The order in which tiles are played is extremely important and will affect how successive plays may be made on those tiles later in the game. I have found the best strategy for me is to only play moves where I can get more than five points in the turn. I do this by splitting out my hand. Wherever I have three or more tiles that could be used toward a qwirkle, I keep them saved so I can qwirkle in one move when the time is right. The remaining pieces I attempt to use to play around the board to maximize my points per turn and impede others from achieving their own qwirkles.

Things Got More Interesting When We Learned How to Score More Points

Things Got More Interesting When We Learned How to Score More Points

There is a legal move in which a player may choose to pass on their turn. The player may set aside all tiles from their hand they don’t want to be discarded. Then they may draw that number of tiles from the bag to replenish their hand. The tiles they discarded are then placed back into the bag and the bag is shuffled. Then that player’s turn ends and they are awarded no points. I have not been able to determine a situation in which this would overwhelmingly help a person, outside of perhaps within the first few turns of play. I have thus far not had a hand poor enough that I was willing to purge it at the expense of a turn’s worth of points.

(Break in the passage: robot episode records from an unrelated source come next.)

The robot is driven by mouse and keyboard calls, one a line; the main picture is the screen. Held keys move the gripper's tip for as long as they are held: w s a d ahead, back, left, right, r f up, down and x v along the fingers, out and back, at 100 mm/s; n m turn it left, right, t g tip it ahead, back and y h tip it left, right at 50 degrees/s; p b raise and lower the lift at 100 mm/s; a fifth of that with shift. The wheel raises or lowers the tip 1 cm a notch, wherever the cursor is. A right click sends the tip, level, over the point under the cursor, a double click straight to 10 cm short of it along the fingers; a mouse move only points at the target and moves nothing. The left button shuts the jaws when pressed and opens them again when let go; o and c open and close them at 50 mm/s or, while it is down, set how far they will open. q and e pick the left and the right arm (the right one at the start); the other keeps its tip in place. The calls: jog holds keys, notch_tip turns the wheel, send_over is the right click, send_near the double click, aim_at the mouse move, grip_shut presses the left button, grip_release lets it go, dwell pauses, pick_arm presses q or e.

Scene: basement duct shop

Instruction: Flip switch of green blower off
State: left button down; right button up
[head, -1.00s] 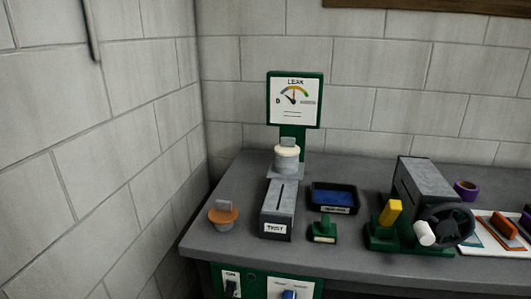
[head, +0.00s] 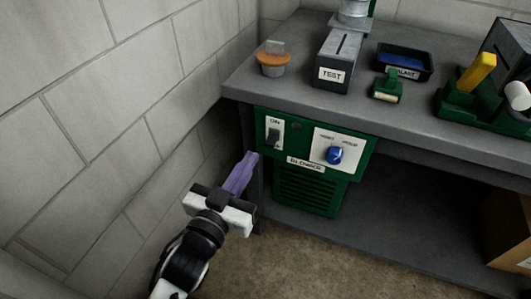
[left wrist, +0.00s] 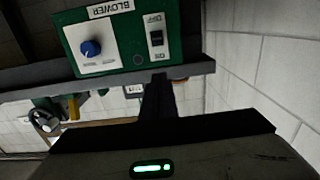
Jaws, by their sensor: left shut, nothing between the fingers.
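The green blower (head: 320,195) is mounted under the bench top. Its front has a white plate with a dark switch (head: 273,136), marked ON at the top, and a second plate with a blue knob (head: 333,155). My left gripper (head: 252,160) is shut and empty, its purple fingers pointing up just left of and below the switch, seemingly apart from it. The left wrist view is upside down; the switch (left wrist: 157,39) shows between OFF and ON marks, beyond the dark fingers (left wrist: 158,82). I cannot tell which way the switch is tipped. My right gripper is not in view.
The bench top (head: 300,101) overhangs the blower and carries a TEST block (head: 338,62), an orange-rimmed cup (head: 272,62) and a tray (head: 403,63). A block wall (head: 110,120) stands close on the left. A cardboard box (head: 508,232) sits at the lower right.

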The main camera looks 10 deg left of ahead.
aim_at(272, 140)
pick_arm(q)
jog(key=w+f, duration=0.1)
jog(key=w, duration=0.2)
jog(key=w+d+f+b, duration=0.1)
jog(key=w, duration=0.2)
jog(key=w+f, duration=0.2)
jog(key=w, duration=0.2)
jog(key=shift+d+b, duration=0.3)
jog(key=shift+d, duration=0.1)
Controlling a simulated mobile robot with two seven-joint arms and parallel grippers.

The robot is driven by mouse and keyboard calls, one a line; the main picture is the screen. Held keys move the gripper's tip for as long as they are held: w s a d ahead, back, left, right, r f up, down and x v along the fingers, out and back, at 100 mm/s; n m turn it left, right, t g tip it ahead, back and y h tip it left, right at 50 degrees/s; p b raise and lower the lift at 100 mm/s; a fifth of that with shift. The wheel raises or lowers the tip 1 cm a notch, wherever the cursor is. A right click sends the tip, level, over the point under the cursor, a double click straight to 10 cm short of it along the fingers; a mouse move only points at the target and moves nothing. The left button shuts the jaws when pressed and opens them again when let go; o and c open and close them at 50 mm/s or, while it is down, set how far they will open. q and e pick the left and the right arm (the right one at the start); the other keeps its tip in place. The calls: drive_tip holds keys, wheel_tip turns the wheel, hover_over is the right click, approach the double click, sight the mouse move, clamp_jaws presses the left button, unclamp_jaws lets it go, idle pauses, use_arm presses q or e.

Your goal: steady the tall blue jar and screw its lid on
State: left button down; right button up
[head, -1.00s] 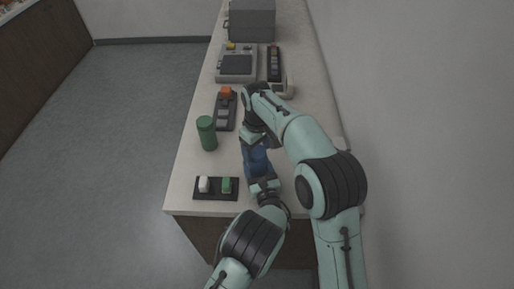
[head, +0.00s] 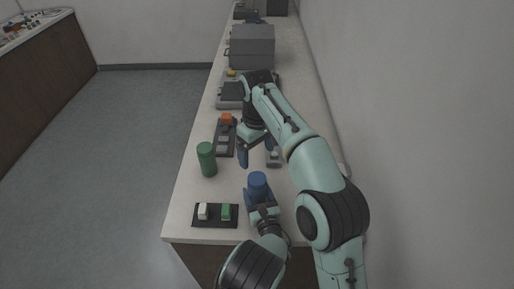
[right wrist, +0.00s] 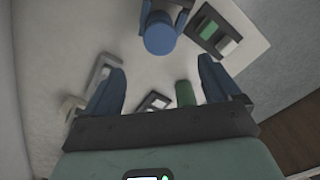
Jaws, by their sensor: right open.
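The blue jar (head: 258,184) stands upright near the front of the counter, and its round blue top also shows in the right wrist view (right wrist: 159,40). I cannot tell whether that top is a separate lid. My left gripper (head: 261,202) comes in low from the front with its fingers on both sides of the jar, closed on it. My right gripper (head: 257,154) is open and empty, above and beyond the jar. Its two blue fingers stand wide apart in the right wrist view (right wrist: 158,88), with nothing between them.
A green cylinder (head: 207,159) stands left of the jar. A black tray (head: 215,223) with a white and a green block lies at the front left. A dark rack (head: 232,150) with an orange block lies farther back. A grey box (head: 251,46) stands far back. The wall borders the right side.

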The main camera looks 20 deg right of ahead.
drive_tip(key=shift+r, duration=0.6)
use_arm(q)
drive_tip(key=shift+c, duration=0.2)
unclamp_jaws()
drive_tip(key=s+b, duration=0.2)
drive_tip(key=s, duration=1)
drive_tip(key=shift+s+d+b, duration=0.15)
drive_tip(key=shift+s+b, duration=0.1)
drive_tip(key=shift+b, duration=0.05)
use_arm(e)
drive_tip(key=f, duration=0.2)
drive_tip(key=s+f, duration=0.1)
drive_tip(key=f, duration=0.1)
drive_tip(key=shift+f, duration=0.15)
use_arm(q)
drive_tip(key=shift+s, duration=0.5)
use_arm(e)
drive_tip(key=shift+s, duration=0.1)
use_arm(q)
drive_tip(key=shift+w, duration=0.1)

When played with a worthy opponent, Qwirkle tends to be a very cutthroat game. The scores will often be so close that winning or losing comes down to some elegant play in the end game. The player who successfully plays through their entire hand of tiles once the tile bag is empty is awarded an additional six points to their final turn’s score and the game ends. Therefore there is great scoring power in being the last person to play.

I have had a surprising amount of fun playing Qwirkle. It is easy to teach newcomers how to play and it affords a challenge that keeps it fresh. I’ve been taking it to family gatherings. The younger children can still play with the adults, while the adults keep getting better and more difficult to beat. This is a fantastic game that I would recommend be in any board game or strategy game fanatic’s collection.